→ **TASK MATERIAL**:

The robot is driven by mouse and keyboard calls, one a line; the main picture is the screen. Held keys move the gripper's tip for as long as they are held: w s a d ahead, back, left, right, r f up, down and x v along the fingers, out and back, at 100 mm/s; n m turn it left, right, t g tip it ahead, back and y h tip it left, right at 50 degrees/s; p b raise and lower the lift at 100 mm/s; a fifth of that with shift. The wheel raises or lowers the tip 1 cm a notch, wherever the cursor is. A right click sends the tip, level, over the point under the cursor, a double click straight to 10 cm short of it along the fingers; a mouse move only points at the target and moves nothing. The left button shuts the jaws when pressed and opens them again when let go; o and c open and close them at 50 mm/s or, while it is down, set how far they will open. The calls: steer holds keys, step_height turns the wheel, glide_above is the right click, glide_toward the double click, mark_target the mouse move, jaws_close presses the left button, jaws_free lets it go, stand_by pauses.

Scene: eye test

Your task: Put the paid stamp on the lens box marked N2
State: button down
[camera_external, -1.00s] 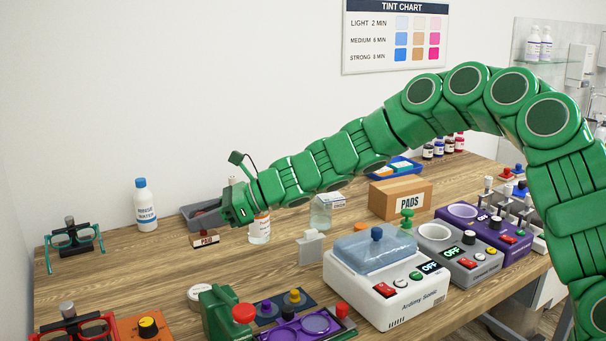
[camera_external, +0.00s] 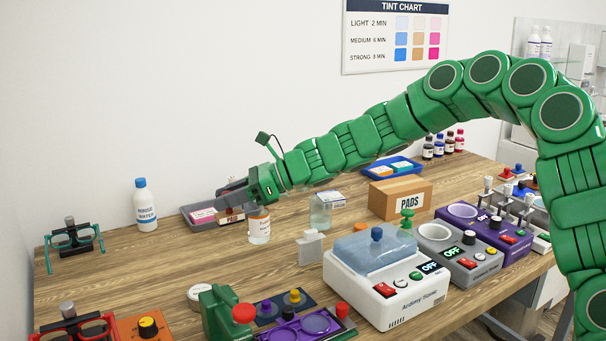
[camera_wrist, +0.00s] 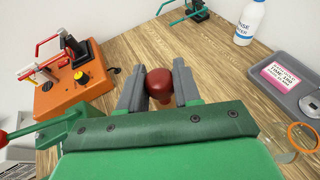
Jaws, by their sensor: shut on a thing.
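My gripper (camera_external: 232,196) is shut on the paid stamp (camera_external: 231,219) and holds it above the table, by the front right of the grey tray. The stamp's label reads PAID. In the wrist view its dark red round knob (camera_wrist: 159,84) sits between the fingers of my gripper (camera_wrist: 159,72); its base is hidden there. I cannot read N2 on anything. A white box with small print (camera_external: 329,195) stands behind a clear jar.
The grey tray (camera_wrist: 262,84) holds a pink-and-white card or box (camera_wrist: 287,73). A rinse water bottle (camera_external: 147,208) stands left of it. A PADS carton (camera_external: 390,204) stands right.

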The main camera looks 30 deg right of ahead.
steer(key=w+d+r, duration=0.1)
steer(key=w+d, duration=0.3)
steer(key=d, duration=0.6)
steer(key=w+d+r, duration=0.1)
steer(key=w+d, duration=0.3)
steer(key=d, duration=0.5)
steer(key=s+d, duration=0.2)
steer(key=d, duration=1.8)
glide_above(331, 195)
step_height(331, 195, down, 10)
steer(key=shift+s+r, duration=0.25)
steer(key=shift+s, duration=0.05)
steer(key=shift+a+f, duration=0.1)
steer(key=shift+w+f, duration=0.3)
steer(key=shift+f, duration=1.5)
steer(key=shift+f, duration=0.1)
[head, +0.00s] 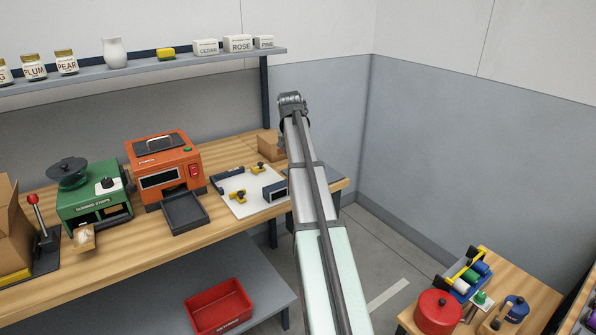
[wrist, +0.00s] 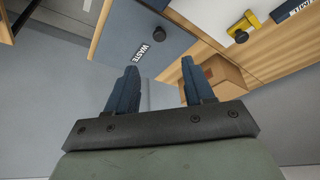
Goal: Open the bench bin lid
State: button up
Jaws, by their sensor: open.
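The bin lid is a flat blue-grey panel marked WASTE (wrist: 128,38) in the wrist view, with a round dark knob (wrist: 159,34) on it. It looks flat in the bench top, so it appears closed. In the head view a grey strip of the lid (head: 328,172) shows at the bench's right end, partly hidden behind my arm. My gripper (wrist: 159,66) is open and empty in the wrist view. Its fingertips point toward the lid, with the knob beyond the gap between them. I cannot tell how far apart they are. The fingers are not clear in the head view.
A cardboard box (head: 268,147) stands near the lid, and a white fixture board (head: 240,207) lies left of it. An orange machine (head: 164,168) and a green machine (head: 93,200) stand farther left. A shelf (head: 150,66) runs above the bench. A wall (head: 470,160) is at the right.

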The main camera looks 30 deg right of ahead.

→ **WORK REQUIRED**: Your task is to retype exactly the lines from the one containing "[wrist, +0.00s]" through the one containing "State: button up", leaving every picture out.

→ **RESPONSE TO THIS EXERCISE**:
[wrist, +0.00s] 
Goal: Open the bench bin lid
State: button up

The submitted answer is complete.